What about the kids? If you need room for children too, you have three options: buy a large model that sleeps up to two small children with Mom and Dad; fit two rooftop tents if your vehicle is big enough; get an “add-a-room”, an extension underneath the rooftop tent. The extra room could serve as a living area, secure storeroom or kitchen. It also makes a great changing room because you can stand up in it.

How to mount it? Rooftop tents are attached to load bars or roof racks. If you don’t want to fork out R7 000 for a full-sized basket roof rack, buy proper 44 load bars (such as African Outback or Front Runner). Installation included, load bars cost R2 000 R4 000.

What direction must the tent fold out? It depends on your vehicle and on the kind of tent. Cars with rear doors that open upwards, such as the Toyota Fortuner, can’t have a tent opening over the back too). Wider model tents have to be mounted with the fold between the wood panels running lengthways along the roof, hence they will have to fold out sideways.

What about back up and spares? Purchase a tent that is fixable (ask the salesperson what spares they carry and what the deal is if the tent needs to be repaired) from a well-established brand with a reputation for good back-up service. Rooftop tents are prone to damage from low-hanging branches and Sandton parking garages. You may need to replace the hinges or ladder at some stage.

Try one of these


The Hilux of roofies

Howling Moon makes tents and awnings from high-quality fabrics and with good workmanship – it shows when you inspect their products.

The Deluxe comes in five sizes: from 1.2 m to 2.4 m, big enough for four adults. Their mattresses are also a plush 7.5 cm thick, which means even Beast Mtawarira won’t suffer from backache.

If you want to look for satellites while in bed, ask for their Stargazer option, which has large, mesh-covered panels in the roof.

Price? From R7 600 – R14 300

Drive Out says: It’s not only us saying so. Check out all the recommendations by happy Howling Moon customers on internet forums and around campfires.


Lightweight champion

Made of nylon instead of canvas, the tent weighs just 38 kg, which is significantly less weight on the roof than other rooftop tents. It also means putting the tent on the roof and taking it off is much easier.

Nice and thin at 28 cm high with the ladder packed, it offers less wind resistance and therefore lower fuel consumption. Unlike a wet canvass tent, nylon doesn’t rot or get mouldy.

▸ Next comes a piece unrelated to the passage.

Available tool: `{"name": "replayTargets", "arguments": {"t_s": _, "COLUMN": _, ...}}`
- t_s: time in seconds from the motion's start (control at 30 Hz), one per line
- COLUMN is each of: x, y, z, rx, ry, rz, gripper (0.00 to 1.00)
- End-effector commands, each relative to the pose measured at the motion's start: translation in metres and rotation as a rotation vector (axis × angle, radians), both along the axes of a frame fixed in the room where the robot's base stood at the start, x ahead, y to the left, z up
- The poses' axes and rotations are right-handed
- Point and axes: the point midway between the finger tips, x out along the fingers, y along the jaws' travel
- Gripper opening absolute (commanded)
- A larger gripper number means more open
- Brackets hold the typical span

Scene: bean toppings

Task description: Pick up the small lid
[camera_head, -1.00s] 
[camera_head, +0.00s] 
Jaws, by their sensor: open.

It’s only available in 1.3 m size.

Price? R8 450

Drive Out says: Nylon tents are fine for regular family holidays or long weekends, but more durable canvas tents are better suited to rough expeditions.


Ready, steady…

Aided by two gas shocks, the Impi opens up like a clamshell, so you can pitch it in 30 seconds. It will take you another two minutes to set up the awning over the window.

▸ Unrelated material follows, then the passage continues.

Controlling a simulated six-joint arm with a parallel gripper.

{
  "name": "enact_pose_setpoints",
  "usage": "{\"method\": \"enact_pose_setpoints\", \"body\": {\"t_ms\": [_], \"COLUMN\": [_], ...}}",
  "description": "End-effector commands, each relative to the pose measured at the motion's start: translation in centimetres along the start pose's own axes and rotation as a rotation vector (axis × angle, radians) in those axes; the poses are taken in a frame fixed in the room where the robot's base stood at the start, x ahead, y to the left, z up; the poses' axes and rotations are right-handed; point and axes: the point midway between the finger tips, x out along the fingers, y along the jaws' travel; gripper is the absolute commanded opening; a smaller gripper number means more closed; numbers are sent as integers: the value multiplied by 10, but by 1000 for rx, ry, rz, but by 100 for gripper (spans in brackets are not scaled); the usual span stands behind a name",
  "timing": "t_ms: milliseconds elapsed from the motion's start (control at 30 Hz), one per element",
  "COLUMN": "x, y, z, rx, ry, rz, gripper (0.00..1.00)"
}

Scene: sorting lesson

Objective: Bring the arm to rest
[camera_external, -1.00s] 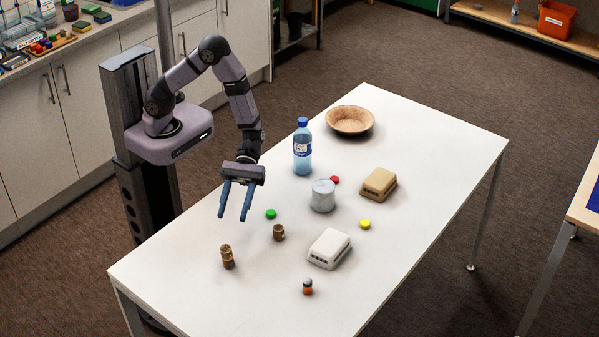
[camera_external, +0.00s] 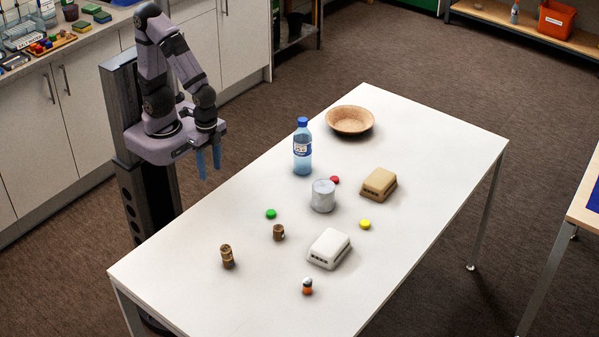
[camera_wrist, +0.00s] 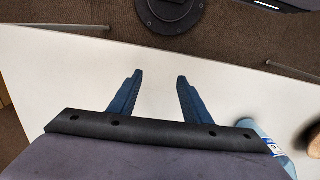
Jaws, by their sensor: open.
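My gripper (camera_external: 209,176) is drawn back close to my base, at the table's left long edge in the external view. Its two blue fingers point down and hold nothing. In the wrist view the fingers of my gripper (camera_wrist: 160,75) stand apart with bare white table between them. My arm is folded up above its base. The white table (camera_external: 420,150) lies to the right of the gripper.
On the table stand a blue bottle (camera_external: 302,150), a wooden bowl (camera_external: 350,121), a grey can (camera_external: 323,196), a tan box (camera_external: 379,184), a white box (camera_external: 329,248), and brown cylinders (camera_external: 227,257). Red, green (camera_external: 271,214) and yellow discs lie among them.

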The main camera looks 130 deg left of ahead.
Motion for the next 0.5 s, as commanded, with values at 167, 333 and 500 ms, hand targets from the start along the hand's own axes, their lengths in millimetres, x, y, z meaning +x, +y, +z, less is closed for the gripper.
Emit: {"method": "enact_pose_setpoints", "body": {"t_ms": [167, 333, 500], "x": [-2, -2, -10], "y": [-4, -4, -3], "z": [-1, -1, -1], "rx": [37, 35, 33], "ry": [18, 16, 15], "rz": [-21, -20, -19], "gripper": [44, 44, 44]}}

As the “shell” is made of fibreglass, it’s waterproof and aerodynamic for reduced wind resistance. It’s also lockable.

Rooftop Tents A room with a view Go Southern Africa

The 7 cm thick high-density foam mattress has a removable cover for laundering, and there’s an 8 watt fluorescent light for reading your Wilbur Smith in bed.

Price? R10 995

Drive Out says: This is the cushy option. It’s a good choice for pensioners or anyone who likes to really take it easy.


Compact fuel-saver

This compact, strong, low-profile tent with its aluminium base is the most popular in the Technitop range. The closed case is just 20 cm high, which means you burn less fuel on the drive to Gonarezhou.

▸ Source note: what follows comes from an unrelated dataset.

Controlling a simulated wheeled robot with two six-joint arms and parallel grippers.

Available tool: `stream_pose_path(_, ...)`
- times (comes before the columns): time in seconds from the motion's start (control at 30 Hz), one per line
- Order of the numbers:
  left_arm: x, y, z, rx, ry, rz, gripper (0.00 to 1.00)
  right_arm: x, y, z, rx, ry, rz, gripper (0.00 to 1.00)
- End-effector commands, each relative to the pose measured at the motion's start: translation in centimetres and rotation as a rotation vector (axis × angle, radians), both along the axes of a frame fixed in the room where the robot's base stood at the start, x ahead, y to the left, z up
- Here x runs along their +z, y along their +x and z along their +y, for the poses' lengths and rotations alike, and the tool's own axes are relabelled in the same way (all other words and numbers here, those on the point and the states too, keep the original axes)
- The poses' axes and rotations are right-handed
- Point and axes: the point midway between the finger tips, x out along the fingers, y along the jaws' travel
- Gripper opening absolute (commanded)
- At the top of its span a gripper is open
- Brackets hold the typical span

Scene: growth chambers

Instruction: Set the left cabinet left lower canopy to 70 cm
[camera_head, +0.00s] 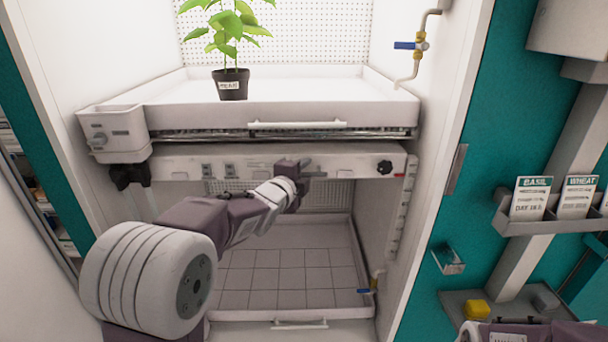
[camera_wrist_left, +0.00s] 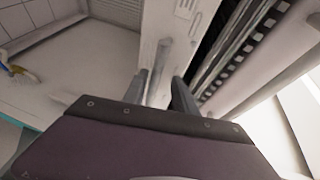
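The lower canopy (camera_head: 180,165) is a wide pale bar in the cabinet, just under the upper tray. My left gripper (camera_head: 303,166) is at the middle of the canopy's front. In the left wrist view, its fingers (camera_wrist_left: 160,90) stand apart on either side of a narrow pale bar of the canopy front; I cannot tell contact. My right gripper is out of view.
A potted plant (camera_head: 233,84) stands on the upper tray (camera_head: 300,112). Card holders (camera_head: 545,228) hang on the right wall.

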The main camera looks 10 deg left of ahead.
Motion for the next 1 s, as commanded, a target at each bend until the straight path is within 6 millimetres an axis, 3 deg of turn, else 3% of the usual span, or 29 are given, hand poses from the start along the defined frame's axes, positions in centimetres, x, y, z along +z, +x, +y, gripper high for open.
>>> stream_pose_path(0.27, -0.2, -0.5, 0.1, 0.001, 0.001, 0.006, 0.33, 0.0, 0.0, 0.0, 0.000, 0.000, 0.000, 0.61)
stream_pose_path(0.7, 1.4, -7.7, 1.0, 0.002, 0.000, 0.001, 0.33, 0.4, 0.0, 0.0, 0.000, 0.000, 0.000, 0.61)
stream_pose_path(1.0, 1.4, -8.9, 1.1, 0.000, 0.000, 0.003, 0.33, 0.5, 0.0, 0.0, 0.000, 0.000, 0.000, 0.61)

As it has an external frame, you have more space inside and it is easier to fold the tent away.

It is available in 1.3 m size only.

Price? R11 735

Drive Out says: If you’re concerned about sleeping on cold metal, insulate it with those foam sleeping pads that hikers use. It doesn’t take up much space in the boot and it is thin enough to slip under the mattress.


Tough, versatile bugger

The fact that Eezi-Awn products are used by most 44 rental companies should tell you that they are as tough as nails.

We like the T-Top because it’s a dedicated rooftop tent/ add-a-room combo with the ladder on the inside, i.e. it’s not just a skirt that attaches to the base of the tent. The rooftop tent can be used on its own when you don’t need the extra space.

The one-piece sliding ladder means there are no loose pieces that can get lost. You can zip the wall panels of the add-a-room on or off as you wish.

It’s available in four sizes – 1.4 m, 1.6 m, 1.8 m and 2.2 m.

Price? From R14 130 – R 21 315

Drive Out says: Eezi-Awn offer different lengths of wall panels to suit different vehicles, so be sure to tell the supplier what 44 you drive.


The little Italian tent with the big punch

With a fibreglass top that lifts and pulls the tent open as you crank it up, this tent is in a class off its own. No matter the weather, opening and closing this tent is a breeze, and you can even leave all your bedding inside.

Bobo Campers, who sells the tents locally, install it on their Discoverer DJ, a Jimny with all the bells and whistles – including a rooftop tent that sleeps two.

The tent is made of a durable material that is claimed to withstand a wide range of temperatures. The downside off the fibreglass shell and all the mechanics is that at 54 kg it is quite heavy.

Cranking up the tent couldn’t be easier, provided you do not lose the handle. Bobo Campers say they chose this tent for their Jimnys to “allow a woman to raise and lower it on her own”.

The tent is available in five sizes, ranging from 1.3 to 1.6 m wide.

Price? R18 633 for the smallest in the range. Expect to pay anywhere in excess of R30 000 for the larger models with a carbon-fibre shell.

Drive Out says: It is a lot of money to spend on a rooftop tent, but considering the simplicity and look of it, it can be described as money elegantly spent.